De FARC roept namelijk twee belangrijke, maatschappelijke bewegingen in herinnering. De communisten natuurlijk, maar ook de anti-kolonialistische ‘vrijheidsstrijders’. De laatste groepen werden ook vrijwel altijd gesteund door de communisten. Dichtbij in onze geschiedenis staat de nog steeds, zo niet in moreel, dan toch in wetenschappelijk opzicht problematische dekolonisatie van Nederlands Oost-Indië.
De onderzoekscommissie die recentelijk heeft aangekondigd opnieuw deze periode onder de loep te nemen, verwijst in haar introductie naar De Brandende Kampongs van Generaal Spoor (Remy Limpach 2017). Uit diens studie blijkt dat buitensporige geweldsuitoefening door Nederlandse militairen eerder regel was dan uitzondering. Ik wil daar niets aan afdingen. Waar het mij hier om gaat, is dat altijd in beschrijvingen van deze tijd wordt gezegd dat de Nederlanders de zucht naar onafhankelijkheid onder de inheemse bevolking totaal miskende.
In Koloniale Oorlog 1945-1949 / Van Indië naar Indonesië van René Kok, Erik Somers en Louis Zweers (2015) bijvoorbeeld, staat dat: ‘In Nederland, maar ook in het buitenland, nauwelijks een reëel beeld (bestond) van hoe het de bevolking daar (buiten het oog van westerse waarnemers) – verging.’ Dat lijkt mij een onweerlegbare constatering. Niettemin schrijven zij even later met grote stelligheid dat: ‘De Indonesische gevechtseenheden werden gesteund door de burgerbevolking’. En dat in Nederland en bij het Indische gezag ‘werd voorbijgegaan aan de breed gedragen wens tot zelfstandigheid (onder de Indonesische bevolking).’

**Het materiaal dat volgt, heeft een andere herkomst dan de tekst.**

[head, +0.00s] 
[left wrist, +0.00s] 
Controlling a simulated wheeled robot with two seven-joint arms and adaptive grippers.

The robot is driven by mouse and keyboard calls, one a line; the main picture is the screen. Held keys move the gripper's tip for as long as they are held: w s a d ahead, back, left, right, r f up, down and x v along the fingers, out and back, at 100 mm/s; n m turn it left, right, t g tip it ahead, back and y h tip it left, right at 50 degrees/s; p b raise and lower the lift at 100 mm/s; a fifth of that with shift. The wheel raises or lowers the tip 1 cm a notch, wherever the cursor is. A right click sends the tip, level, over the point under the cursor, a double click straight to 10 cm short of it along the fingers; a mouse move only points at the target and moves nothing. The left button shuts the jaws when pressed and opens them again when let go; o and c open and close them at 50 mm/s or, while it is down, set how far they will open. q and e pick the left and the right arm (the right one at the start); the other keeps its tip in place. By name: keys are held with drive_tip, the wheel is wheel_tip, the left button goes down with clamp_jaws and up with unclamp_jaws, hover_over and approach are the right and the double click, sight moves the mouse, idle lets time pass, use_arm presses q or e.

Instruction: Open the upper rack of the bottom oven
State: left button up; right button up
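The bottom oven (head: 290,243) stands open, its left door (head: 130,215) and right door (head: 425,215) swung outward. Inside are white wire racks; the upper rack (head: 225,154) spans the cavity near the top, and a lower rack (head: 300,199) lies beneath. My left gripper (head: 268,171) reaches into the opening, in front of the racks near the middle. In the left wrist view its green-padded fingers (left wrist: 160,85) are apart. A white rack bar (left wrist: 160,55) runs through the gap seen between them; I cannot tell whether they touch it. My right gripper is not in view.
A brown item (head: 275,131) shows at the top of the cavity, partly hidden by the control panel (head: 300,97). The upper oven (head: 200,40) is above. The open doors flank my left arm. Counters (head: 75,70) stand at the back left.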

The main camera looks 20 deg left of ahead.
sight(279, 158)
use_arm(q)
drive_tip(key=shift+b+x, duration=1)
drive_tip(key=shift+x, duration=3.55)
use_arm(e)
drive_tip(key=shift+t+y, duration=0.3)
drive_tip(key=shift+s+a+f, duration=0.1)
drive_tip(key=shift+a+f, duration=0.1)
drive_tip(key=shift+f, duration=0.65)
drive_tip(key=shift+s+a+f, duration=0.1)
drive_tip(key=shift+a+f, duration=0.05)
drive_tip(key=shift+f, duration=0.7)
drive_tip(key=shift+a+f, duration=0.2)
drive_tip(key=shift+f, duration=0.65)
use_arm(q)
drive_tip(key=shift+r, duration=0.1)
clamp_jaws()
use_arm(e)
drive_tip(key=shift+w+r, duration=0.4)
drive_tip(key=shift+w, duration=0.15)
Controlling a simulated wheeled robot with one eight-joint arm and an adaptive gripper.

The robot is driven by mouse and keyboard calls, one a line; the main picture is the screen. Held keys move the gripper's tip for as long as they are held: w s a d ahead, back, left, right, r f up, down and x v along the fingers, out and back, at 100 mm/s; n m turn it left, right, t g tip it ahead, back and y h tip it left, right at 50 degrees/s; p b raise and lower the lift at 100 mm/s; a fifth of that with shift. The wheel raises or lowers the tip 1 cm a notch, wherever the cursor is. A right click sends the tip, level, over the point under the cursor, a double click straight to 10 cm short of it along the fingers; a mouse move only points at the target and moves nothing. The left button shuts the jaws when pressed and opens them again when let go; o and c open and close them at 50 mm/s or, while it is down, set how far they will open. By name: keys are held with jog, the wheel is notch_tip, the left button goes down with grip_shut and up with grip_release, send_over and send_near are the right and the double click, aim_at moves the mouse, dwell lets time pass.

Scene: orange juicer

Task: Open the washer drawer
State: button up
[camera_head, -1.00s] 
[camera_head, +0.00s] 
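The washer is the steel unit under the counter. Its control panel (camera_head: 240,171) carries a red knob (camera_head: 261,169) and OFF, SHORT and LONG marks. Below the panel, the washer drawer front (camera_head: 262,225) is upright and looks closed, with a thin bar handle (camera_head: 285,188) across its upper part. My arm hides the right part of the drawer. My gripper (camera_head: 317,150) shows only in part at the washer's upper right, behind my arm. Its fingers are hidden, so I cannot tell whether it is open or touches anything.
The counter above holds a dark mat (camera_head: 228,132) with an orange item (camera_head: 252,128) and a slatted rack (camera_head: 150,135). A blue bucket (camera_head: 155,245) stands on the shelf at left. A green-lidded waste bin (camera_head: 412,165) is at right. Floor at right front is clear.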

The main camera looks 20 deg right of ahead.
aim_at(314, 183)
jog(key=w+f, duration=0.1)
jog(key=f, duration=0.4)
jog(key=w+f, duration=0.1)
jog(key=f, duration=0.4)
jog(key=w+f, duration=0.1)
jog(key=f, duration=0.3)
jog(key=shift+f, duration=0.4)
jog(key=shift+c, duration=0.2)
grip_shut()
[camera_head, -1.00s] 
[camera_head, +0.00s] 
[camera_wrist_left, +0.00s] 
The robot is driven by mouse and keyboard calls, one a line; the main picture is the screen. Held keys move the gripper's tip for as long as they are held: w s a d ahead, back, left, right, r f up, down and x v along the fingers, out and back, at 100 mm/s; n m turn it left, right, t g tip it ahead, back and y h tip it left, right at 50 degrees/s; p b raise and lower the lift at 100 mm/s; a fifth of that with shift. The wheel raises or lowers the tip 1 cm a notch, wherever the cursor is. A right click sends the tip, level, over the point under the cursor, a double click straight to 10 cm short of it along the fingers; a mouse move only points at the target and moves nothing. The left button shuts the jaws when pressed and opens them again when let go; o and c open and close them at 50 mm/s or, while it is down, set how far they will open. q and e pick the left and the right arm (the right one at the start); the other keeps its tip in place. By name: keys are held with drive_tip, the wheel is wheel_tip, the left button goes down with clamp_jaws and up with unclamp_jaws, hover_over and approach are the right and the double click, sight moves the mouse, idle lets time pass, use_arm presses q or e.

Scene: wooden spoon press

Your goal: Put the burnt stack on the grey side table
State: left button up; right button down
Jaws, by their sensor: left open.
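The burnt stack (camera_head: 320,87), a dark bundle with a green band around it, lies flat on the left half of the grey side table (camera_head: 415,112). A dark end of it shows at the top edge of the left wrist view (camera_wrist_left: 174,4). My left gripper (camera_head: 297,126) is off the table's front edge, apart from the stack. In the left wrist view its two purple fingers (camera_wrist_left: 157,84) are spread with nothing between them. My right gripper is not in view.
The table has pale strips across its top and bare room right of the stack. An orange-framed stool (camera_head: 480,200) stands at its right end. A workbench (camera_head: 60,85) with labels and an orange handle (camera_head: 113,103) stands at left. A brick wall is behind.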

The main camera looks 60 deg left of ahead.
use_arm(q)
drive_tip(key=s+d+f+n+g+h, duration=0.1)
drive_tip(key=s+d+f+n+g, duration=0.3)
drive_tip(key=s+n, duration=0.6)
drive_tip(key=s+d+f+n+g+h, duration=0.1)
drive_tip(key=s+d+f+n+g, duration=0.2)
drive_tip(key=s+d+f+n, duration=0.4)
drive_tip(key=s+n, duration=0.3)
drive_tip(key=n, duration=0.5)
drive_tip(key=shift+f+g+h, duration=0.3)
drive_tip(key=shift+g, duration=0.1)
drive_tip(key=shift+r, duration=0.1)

Vooropgesteld, misschien is dat zo en werd de vrijheidsstrijd in Indonesië inderdaad breed gedragen. Maar kan de stelligheid waarmee wordt beweerd dat de vrijheidsstrijd breed werd gesteund door de bevolking, of het nu om Vietnam, de Congo of Indonesië gaat, wetenschappelijk nog vol gehouden worden?
Wat we namelijk ook weten, hoewel misschien niet in kwantitatieve zin uit te drukken, is dat de ‘vrijheidsstrijders’ zich schuldig hebben gemaakt aan martelingen, executies van inheemse vrouwen en kinderen, ontvoeringen en verkrachtingen. De vraag is in hoeverre heeft de terreur van de opstandelingen/vrijheidsstrijders de inheemse bevolking ‘overgehaald’ de zaak van de revolutie te steunen?
Het kan best zo zijn geweest dat er veel Indonesiërs waren die het Nederlandse gezag terug wilden zien. Zo is het in ieder geval vaak door militairen ter plekke opgetekend uit de mond van enkelingen, van wie we niet weten of zij dat deden om de militairen gunstig te stemmen of uit oprechte hoop.
Op dit moment zullen er waarschijnlijk weinig Algerijnen, Vietnamezen of Cambodianen zijn die de Fransen terug willen als bestuurders van hun land. Maar hoeveel Algerijnen, Vietnamezen of Cambodianen zouden dat wel hebben gewild na de Tweede Wereldoorlog?
In alle eerlijkheid moeten we zeggen dat we het niet weten. In de voormalige koloniën hebben de ‘vrijheidsstrijders’ gewonnen en zij en hun kinderen zijn begrijpelijkerwijs niet van zins hun triomf te laten bezoedelen door aandacht te genereren voor hun eventuele misdrijven.
Wat we nu wel weten, is dat een revolutionaire terreurbeweging niet noodzakelijkerwijs op de steun van de bevolking hoeft te rekenen. Hoe lovenswaardig hun uitgangspunten ook hebben mogen klinken.
Maar wat zou ik graag een enquête hebben gehouden onder Franse en Russische boeren in pakweg respectievelijk 1790 of 1918.